ANN’S NOT YOUR “DARLIN’,” DARLIN’
RE: One Day at a Time, Ann Romano’s weekly rundown of news and gossip—particularly the “Best of 2017” installments on Dec 20 and Dec 27, in which Ann remembered the “not-so-terrible stories from 2017 (just to prove there were some).”
I just want to say that whoever writes One Day at a Time is fucking hilarious. I’ve been reading it for 10 years and it’s so funny. Nice work, Ann or whoever!
Dear Ann: You are amazing! I woke up today in a really great mood. I got on the train to work, and decided to read your newest One Day at a Time. Now usually, while it is highly enjoyable—primarily thanks to your fantastic writing—it’s not the most...uplifting of articles.

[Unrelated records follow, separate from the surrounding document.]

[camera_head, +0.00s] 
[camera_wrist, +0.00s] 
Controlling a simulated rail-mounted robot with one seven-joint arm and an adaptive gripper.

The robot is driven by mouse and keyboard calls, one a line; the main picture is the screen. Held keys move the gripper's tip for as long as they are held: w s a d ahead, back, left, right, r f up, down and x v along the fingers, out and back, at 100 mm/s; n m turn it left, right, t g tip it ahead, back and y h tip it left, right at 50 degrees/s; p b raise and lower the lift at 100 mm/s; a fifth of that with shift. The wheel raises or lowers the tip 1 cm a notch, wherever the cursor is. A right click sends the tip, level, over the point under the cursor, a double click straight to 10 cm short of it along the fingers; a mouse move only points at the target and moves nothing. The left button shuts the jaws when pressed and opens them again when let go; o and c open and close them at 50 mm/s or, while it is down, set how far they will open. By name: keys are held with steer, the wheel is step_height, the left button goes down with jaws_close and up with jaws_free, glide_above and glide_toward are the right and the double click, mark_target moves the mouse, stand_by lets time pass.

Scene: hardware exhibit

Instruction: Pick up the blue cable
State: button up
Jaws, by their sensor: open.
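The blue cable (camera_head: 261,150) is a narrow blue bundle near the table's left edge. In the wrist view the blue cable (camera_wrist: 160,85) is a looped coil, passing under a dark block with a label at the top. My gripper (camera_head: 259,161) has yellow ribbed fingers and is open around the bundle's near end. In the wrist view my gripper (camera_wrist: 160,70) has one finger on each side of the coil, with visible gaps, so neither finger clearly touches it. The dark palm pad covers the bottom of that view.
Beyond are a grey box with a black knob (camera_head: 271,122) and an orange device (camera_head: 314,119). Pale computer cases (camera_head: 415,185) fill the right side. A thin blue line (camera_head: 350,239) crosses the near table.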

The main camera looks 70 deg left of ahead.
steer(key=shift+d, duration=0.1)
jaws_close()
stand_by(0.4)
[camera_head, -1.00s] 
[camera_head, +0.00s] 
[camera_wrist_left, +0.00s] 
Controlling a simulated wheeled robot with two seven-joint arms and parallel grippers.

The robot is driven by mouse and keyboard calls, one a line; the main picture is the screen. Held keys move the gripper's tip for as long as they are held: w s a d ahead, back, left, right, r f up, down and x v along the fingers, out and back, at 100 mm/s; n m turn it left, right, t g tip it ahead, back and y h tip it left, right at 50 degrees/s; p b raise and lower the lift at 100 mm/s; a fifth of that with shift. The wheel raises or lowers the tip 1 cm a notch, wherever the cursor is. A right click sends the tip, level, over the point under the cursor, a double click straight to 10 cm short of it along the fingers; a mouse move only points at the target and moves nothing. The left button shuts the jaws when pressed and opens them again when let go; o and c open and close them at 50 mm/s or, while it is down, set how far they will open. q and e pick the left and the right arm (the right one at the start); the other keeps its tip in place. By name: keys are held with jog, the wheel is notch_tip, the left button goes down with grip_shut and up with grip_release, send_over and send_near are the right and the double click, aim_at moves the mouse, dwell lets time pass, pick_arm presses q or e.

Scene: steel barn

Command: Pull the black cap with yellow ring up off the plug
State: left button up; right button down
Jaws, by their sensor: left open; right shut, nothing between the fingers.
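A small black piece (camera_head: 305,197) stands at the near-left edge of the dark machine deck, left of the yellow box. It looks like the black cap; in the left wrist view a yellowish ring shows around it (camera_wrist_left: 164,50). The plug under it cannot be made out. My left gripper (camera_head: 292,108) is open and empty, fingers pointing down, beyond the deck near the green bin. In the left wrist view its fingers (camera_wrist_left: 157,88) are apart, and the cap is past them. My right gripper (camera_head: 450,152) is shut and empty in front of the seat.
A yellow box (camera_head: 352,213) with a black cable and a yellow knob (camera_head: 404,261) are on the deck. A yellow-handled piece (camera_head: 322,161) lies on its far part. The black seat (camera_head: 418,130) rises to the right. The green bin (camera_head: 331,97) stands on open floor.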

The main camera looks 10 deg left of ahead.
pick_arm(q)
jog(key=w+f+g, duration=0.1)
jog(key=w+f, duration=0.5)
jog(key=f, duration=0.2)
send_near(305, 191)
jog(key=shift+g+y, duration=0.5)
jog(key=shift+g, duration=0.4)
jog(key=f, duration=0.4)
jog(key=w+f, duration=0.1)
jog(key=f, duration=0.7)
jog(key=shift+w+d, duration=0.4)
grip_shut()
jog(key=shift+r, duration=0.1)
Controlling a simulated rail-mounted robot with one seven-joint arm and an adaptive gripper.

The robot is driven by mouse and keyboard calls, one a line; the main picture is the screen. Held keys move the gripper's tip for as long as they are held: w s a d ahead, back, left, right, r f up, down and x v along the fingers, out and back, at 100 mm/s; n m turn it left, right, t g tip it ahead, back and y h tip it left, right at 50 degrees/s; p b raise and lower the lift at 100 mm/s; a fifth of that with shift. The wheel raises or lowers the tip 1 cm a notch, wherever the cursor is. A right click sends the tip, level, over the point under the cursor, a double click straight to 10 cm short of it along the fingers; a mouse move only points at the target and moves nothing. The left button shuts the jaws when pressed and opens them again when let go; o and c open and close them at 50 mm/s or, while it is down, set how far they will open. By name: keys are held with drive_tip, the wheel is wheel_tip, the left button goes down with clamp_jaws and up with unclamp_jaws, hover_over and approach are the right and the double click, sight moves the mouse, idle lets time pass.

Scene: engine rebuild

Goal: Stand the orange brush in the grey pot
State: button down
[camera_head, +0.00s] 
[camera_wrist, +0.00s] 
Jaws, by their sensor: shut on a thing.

But today I was so happy to find you ending the year on a (relatively) happy and uplifting note. It was exactly what I wanted today. It seems like you must have some kind of open arrangement with Hubby Kip. So call me sometime, darlin’—let’s get dinner.
A STICKY BALL OF TAR
RE: “Not Invited Back for 2018” [Feature, Dec 27], comedian Alex Falcone’s yearly rant about “Portland’s most annoying annoyances” and why they shouldn’t return in the coming year. On this year’s list: Huggers (“You don’t get to be a hugger. That’s not a unilateral decision. If I’m not into it, then you aren’t a hugger, you’re a very short-term kidnapper”), the eclipse (“Watching the sun get blocked for three minutes really felt like a letdown. You know, because of NIGHTTIME”), and Star Wars (“Star Wars is coming earlier and earlier each year, and even if the present is nice, the half-year of decorations and songs isn’t worth it”).
Also not invited back: people who whine about Portland’s drivers. Try visiting LA—we have nothing to complain about here. Seriously, the inhabitants of pretty much every city on Earth think they have the world’s worst drivers. Somewhere in Tibet there’s a nomad complaining that their encampment has the world’s most dangerous yak train herders.
Also also not invited back: people who whine about Portland’s homeless people. Try visiting Seattle—we have nothing to complain about here. Seriously, the inhabitants of pretty much every city on Earth think they have the world’s worst homelessness problem. Somewhere in Tibet there’s a nomad complaining that their encampment has too many drug-taking, freeloading yaks.
I’m sorry you have a sticky black ball of tar where your heart should be, but if you can’t appreciate the awesome power of a natural wonder after eight-plus months of All Trump All the Time, you were probably A) not in the path of totality or B) hanging around with the wrong people this summer. I’m glad none of those people were me, because it was incredible.
Let’s see if we can do something about people lecturing me about Portland, where I have lived for three decades. It’s not even that they’re generally wrong, it’s just that I only have so much politesse and pretend-listening in before I just ignore your ass. So don’t start. Thank you, and fuck off.
“Thank you, and fuck off” is EXACTLY the right attitude with which to begin 2018, rich bachelor. You win the Mercury’s letter of the week, along with two tickets to the Laurelhurst Theater—which has been here for nine decades, and is sick of everyone’s lectures.